Ich sehe Ricimer nicht so negativ. Zumindest finde ich, dass er kein schlimmerer Tyrann als z.B. Aetius vor ihm oder Odoaker nach ihm war. Ricimer ist sehr schwer zu beurteilen, einerseits wäre ohne seine Herrschaft das Weströmische Reich schon ca. 15 bis 20 Jahre eher untergangen, andererseits war es nach seiner Herrschaft wohl nicht mehr zu retten. Im 5. Jahrhundert erforderte die politische Lage, dass die Herrscher in Rom und Konstantinopel, aber auch die Statthalter in den Provinzen über militärische Fähigkeiten verfügen. Die römische Bevölkerung brachte die erforderliche Anzahl fähiger Militärs nicht mehr hervor, so dass man auf die Dienste von Germanen angewiesen war. Im 5. Jahrhundert waren die Germanen Arianer, dies versperrte ihm den Weg in die höchsten Ämter. Ein Germane konnte somit nicht Kaiser werden. Er konnte als faktischer Herrscher nur Heermeister werden. Um seine Macht abzusichern, benötigte er einen ihm ergebenen Kaiser. Der Kaiser musste einerseits stark genug sein, seinen Heermeister vor Anfeindungen und Intrigen zu schützen, andererseits durfte er sich nicht als eigenständiger Politiker profilieren. Dies war langfristig nicht zu vereinbaren, es führte zu Konflikten zwischen Kaiser/Statthalter und Heermeister und zum häufigen Wechsel des Personals. Unter diesem Gesichtspunkt muss man Ricimer und „seine“ Kaiser sehen.

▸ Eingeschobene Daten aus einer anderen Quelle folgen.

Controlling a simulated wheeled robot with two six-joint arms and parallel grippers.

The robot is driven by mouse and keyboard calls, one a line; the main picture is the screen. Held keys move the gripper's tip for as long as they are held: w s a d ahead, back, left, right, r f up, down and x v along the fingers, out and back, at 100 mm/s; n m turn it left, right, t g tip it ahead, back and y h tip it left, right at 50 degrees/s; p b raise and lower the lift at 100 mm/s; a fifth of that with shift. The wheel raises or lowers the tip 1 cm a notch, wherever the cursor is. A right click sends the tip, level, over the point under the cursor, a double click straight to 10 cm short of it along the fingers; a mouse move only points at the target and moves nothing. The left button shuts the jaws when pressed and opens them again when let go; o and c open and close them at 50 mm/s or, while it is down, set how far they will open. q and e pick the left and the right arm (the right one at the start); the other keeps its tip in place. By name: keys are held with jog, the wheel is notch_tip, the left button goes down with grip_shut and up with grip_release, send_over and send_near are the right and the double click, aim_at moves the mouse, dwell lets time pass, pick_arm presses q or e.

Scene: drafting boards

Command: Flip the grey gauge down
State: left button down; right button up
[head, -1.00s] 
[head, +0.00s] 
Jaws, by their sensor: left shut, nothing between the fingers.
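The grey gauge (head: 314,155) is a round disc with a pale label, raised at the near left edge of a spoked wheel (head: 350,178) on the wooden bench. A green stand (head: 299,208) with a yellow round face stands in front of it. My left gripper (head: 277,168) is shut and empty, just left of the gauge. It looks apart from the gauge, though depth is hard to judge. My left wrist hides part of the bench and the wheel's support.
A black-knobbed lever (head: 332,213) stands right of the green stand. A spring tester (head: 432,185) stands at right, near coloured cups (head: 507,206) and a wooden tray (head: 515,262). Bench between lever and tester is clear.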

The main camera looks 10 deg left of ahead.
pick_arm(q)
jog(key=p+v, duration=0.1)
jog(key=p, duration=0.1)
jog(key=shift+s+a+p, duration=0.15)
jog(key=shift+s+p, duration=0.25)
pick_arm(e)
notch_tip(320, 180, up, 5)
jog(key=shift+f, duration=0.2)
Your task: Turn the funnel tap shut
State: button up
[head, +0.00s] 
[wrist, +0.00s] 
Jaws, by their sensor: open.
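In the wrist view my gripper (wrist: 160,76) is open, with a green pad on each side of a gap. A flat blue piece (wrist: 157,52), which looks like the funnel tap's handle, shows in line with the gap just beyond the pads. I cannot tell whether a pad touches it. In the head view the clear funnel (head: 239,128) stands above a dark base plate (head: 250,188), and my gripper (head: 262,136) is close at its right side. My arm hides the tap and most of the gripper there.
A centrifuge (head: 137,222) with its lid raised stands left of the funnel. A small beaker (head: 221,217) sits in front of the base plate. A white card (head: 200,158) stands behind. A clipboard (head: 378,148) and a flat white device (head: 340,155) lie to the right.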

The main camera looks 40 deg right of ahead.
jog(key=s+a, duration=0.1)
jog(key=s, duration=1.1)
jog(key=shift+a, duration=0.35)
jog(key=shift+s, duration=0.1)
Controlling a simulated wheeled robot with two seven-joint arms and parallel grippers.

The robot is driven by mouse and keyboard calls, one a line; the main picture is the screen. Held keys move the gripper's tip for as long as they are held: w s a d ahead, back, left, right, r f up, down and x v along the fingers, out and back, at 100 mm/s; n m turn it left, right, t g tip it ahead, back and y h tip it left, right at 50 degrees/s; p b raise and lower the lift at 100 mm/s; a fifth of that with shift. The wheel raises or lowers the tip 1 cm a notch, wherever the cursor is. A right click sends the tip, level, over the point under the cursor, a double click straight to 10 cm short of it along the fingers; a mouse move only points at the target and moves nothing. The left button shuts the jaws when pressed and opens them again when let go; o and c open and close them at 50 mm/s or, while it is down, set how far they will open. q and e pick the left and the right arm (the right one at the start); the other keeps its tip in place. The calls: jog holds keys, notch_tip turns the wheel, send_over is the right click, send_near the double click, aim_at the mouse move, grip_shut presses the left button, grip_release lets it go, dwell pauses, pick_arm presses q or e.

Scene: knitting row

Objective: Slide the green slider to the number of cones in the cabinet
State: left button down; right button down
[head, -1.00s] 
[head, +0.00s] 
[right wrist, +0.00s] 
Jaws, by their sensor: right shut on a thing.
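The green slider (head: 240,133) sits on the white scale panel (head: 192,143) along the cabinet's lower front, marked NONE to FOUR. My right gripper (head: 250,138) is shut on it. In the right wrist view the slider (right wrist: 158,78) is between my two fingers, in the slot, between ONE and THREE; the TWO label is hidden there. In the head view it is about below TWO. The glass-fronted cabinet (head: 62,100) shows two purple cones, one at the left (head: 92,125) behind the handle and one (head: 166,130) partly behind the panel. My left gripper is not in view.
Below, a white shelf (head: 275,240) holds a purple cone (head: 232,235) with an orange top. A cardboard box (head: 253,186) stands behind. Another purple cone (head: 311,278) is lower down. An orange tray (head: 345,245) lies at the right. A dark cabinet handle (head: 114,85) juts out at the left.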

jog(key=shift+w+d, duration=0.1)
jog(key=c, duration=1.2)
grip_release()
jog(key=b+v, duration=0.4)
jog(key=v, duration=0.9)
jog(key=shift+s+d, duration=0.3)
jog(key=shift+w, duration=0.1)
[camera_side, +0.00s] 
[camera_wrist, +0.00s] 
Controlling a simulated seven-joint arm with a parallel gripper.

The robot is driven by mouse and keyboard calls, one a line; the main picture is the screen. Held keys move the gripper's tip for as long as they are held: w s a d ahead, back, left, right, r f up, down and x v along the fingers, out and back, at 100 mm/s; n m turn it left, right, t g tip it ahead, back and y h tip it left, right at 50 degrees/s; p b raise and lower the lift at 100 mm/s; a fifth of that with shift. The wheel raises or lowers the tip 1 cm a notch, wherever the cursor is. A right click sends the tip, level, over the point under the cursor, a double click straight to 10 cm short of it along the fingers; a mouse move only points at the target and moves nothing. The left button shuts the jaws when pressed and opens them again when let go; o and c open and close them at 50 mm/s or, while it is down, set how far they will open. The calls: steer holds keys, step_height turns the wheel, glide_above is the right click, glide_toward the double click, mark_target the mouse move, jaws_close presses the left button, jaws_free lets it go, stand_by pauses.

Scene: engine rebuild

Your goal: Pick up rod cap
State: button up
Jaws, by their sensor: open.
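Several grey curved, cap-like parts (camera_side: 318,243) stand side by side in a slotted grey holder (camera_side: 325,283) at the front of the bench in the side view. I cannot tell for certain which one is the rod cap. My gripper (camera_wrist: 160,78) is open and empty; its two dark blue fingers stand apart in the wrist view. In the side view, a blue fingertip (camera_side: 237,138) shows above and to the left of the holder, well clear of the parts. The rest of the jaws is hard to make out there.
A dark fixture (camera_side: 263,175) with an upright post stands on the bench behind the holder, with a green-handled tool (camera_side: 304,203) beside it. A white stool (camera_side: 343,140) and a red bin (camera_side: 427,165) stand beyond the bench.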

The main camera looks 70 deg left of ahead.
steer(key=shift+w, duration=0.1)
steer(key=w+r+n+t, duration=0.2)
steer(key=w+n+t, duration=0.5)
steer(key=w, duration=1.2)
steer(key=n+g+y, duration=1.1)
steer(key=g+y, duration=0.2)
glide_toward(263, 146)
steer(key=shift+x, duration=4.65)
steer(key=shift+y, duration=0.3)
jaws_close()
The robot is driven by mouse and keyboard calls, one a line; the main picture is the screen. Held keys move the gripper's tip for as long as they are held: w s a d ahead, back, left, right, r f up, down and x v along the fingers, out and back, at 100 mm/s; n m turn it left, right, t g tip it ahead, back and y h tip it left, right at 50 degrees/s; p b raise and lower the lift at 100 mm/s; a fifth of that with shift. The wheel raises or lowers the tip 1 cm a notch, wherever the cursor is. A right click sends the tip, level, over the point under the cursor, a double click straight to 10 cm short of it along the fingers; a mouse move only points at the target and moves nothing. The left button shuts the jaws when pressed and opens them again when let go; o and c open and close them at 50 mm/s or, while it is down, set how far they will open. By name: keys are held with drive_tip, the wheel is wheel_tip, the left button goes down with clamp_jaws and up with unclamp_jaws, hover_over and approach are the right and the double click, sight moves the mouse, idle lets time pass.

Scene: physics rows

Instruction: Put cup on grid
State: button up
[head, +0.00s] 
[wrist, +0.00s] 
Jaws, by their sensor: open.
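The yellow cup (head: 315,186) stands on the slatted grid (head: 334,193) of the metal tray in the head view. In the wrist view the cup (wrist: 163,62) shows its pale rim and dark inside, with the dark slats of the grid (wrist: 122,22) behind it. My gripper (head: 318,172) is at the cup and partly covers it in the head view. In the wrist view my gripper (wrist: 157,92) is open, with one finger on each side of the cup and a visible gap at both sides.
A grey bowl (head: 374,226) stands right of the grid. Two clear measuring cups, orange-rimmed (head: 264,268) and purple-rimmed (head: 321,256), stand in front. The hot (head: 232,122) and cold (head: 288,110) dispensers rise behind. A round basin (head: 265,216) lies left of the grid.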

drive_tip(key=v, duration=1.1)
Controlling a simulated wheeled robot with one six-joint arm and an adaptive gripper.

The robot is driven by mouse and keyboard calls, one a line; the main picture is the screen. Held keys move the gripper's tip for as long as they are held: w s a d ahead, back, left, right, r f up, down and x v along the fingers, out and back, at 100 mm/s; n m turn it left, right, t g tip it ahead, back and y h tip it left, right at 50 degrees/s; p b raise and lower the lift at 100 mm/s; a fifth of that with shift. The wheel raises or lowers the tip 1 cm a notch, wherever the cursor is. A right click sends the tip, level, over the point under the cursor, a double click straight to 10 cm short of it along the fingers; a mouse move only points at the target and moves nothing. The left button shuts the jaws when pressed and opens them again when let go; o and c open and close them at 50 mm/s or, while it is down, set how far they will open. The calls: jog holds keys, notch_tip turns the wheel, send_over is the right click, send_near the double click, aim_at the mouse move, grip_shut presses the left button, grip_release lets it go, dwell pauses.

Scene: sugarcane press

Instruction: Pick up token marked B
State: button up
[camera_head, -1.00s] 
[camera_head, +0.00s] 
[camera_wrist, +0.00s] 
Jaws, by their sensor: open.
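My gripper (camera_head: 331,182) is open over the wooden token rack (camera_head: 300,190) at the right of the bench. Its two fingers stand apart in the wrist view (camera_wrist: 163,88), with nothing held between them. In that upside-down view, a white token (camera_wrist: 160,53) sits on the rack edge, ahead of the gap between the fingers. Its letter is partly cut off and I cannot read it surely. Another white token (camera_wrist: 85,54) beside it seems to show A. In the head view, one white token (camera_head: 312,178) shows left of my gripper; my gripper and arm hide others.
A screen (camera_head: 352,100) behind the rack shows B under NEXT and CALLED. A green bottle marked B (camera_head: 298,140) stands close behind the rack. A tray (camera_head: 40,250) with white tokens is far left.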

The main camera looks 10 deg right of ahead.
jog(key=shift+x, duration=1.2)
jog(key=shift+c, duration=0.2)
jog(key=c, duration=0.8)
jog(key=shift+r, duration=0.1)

Maiorarian und Anthemius waren sicher fähige Kaiser. Beide hatten jedoch einen wesentlichen Makel. Sie galten als Marionetten des oströmischen Kaisers Leo I. und mussten sich in Westrom erst einmal behaupten. Ricimer selbst wurde zwar auch von Leo I. als Heermeister ernannt, aber eben als Heermeister des weströmischen Kaisers Avitus, der sich gegen Leos Personalpolitik nicht wehren konnte und nach dem Wegzug seiner westgotischen Verbündeten politisch isoliert und erledigt war. Ihm zu beseitigen war dann nicht schwer und dies sicherte Ricimer vorerst das Wohlwollen der Senatsaristokratie. Leo I. benötigte in Westrom keinen eigenständigen Kaiser, sondern einen Statthalter, der seine Interessen loyal wahrnahm und die Senatsaristokratie und das Militär kontrollierte. Das war sicher die richtige Politik und im Sinne einer von Konstantinopel ausgehenden Restaurationspolitik, deren Scheitern im 6. Jahrhundert noch nicht abzusehen war. Das bedeutete aber auch, dass die politische Stellung des weströmischen Kaisers schwach war und dies auch so bleiben sollte.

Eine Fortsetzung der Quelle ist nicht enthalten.